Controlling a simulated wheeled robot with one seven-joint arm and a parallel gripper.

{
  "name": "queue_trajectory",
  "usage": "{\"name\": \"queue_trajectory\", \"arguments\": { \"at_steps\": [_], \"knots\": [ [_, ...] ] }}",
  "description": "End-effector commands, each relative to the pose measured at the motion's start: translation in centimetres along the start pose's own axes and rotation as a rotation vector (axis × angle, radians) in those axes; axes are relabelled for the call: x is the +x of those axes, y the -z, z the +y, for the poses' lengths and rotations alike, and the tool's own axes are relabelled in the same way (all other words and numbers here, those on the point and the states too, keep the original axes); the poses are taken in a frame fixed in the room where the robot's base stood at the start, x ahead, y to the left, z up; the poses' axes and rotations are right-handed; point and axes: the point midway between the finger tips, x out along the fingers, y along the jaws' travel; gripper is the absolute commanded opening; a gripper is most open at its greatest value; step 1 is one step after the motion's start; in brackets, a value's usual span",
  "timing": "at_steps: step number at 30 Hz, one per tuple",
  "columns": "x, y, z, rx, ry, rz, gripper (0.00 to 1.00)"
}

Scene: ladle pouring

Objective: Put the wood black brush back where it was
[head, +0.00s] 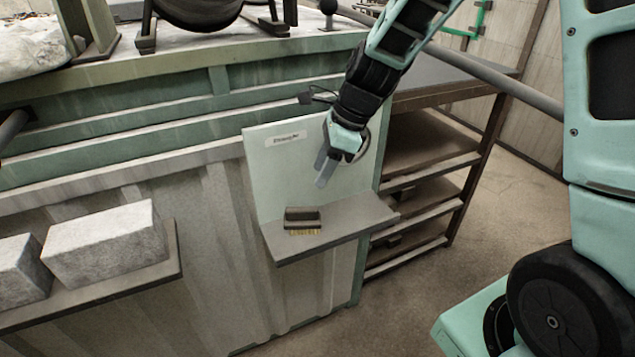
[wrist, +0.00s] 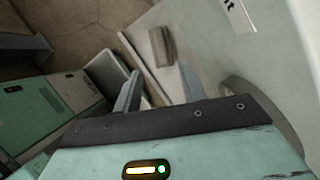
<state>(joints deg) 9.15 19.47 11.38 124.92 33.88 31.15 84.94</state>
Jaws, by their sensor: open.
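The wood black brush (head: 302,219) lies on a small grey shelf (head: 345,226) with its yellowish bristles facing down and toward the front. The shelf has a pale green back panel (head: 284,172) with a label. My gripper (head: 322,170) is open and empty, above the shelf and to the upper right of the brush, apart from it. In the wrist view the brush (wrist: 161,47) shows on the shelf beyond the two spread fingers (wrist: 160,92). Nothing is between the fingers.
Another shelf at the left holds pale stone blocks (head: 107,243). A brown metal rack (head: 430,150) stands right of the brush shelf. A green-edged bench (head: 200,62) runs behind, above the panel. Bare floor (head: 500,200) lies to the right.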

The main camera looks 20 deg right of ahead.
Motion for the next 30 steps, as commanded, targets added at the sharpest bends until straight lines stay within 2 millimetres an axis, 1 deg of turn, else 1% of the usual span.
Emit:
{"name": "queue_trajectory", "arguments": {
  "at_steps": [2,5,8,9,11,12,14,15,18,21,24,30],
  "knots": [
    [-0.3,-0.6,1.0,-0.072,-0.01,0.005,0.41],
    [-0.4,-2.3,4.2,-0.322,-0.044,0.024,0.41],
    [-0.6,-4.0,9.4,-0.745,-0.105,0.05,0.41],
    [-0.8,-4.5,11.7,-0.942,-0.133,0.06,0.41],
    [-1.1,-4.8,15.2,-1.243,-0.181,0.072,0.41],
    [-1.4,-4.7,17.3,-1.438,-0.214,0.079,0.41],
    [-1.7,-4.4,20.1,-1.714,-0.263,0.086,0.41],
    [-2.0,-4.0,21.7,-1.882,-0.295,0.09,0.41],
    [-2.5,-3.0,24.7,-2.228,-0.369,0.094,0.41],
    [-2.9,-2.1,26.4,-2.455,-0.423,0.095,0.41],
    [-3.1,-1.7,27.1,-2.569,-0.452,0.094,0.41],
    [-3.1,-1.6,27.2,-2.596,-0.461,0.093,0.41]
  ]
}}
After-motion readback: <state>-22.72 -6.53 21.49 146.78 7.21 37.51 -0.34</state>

=======

## WHAT THIS TASK INVOLVES
Make an exact copy of the data above, pictures excluded.

## SOLUTION TO THE PROBLEM
Controlling a simulated wheeled robot with one seven-joint arm and a parallel gripper.

{
  "name": "queue_trajectory",
  "usage": "{\"name\": \"queue_trajectory\", \"arguments\": { \"at_steps\": [_], \"knots\": [ [_, ...] ] }}",
  "description": "End-effector commands, each relative to the pose measured at the motion's start: translation in centimetres along the start pose's own axes and rotation as a rotation vector (axis × angle, radians) in those axes; axes are relabelled for the call: x is the +x of those axes, y the -z, z the +y, for the poses' lengths and rotations alike, and the tool's own axes are relabelled in the same way (all other words and numbers here, those on the point and the states too, keep the original axes); the poses are taken in a frame fixed in the room where the robot's base stood at the start, x ahead, y to the left, z up; the poses' axes and rotations are right-handed; point and axes: the point midway between the finger tips, x out along the fingers, y along the jaws' travel; gripper is the absolute commanded opening; a gripper is most open at its greatest value; step 1 is one step after the motion's start; in brackets, a value's usual span",
  "timing": "at_steps: step number at 30 Hz, one per tuple",
  "columns": "x, y, z, rx, ry, rz, gripper (0.00 to 1.00)"
}

Scene: ladle pouring

Objective: Put the wood black brush back where it was
[head, +0.00s] 
[wrist, +0.00s] 
<state>(joints deg) 9.15 19.47 11.38 124.92 33.88 31.15 84.94</state>
Jaws, by their sensor: open.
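The wood black brush (head: 302,219) lies on a small grey shelf (head: 345,226) with its yellowish bristles facing down and toward the front. The shelf has a pale green back panel (head: 284,172) with a label. My gripper (head: 322,170) is open and empty, above the shelf and to the upper right of the brush, apart from it. In the wrist view the brush (wrist: 161,47) shows on the shelf beyond the two spread fingers (wrist: 160,92). Nothing is between the fingers.
Another shelf at the left holds pale stone blocks (head: 107,243). A brown metal rack (head: 430,150) stands right of the brush shelf. A green-edged bench (head: 200,62) runs behind, above the panel. Bare floor (head: 500,200) lies to the right.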

The main camera looks 20 deg right of ahead.
Motion for the next 30 steps, as commanded, targets added at the sharpest bends until straight lines stay within 2 millimetres an axis, 1 deg of turn, else 1% of the usual span.
Emit:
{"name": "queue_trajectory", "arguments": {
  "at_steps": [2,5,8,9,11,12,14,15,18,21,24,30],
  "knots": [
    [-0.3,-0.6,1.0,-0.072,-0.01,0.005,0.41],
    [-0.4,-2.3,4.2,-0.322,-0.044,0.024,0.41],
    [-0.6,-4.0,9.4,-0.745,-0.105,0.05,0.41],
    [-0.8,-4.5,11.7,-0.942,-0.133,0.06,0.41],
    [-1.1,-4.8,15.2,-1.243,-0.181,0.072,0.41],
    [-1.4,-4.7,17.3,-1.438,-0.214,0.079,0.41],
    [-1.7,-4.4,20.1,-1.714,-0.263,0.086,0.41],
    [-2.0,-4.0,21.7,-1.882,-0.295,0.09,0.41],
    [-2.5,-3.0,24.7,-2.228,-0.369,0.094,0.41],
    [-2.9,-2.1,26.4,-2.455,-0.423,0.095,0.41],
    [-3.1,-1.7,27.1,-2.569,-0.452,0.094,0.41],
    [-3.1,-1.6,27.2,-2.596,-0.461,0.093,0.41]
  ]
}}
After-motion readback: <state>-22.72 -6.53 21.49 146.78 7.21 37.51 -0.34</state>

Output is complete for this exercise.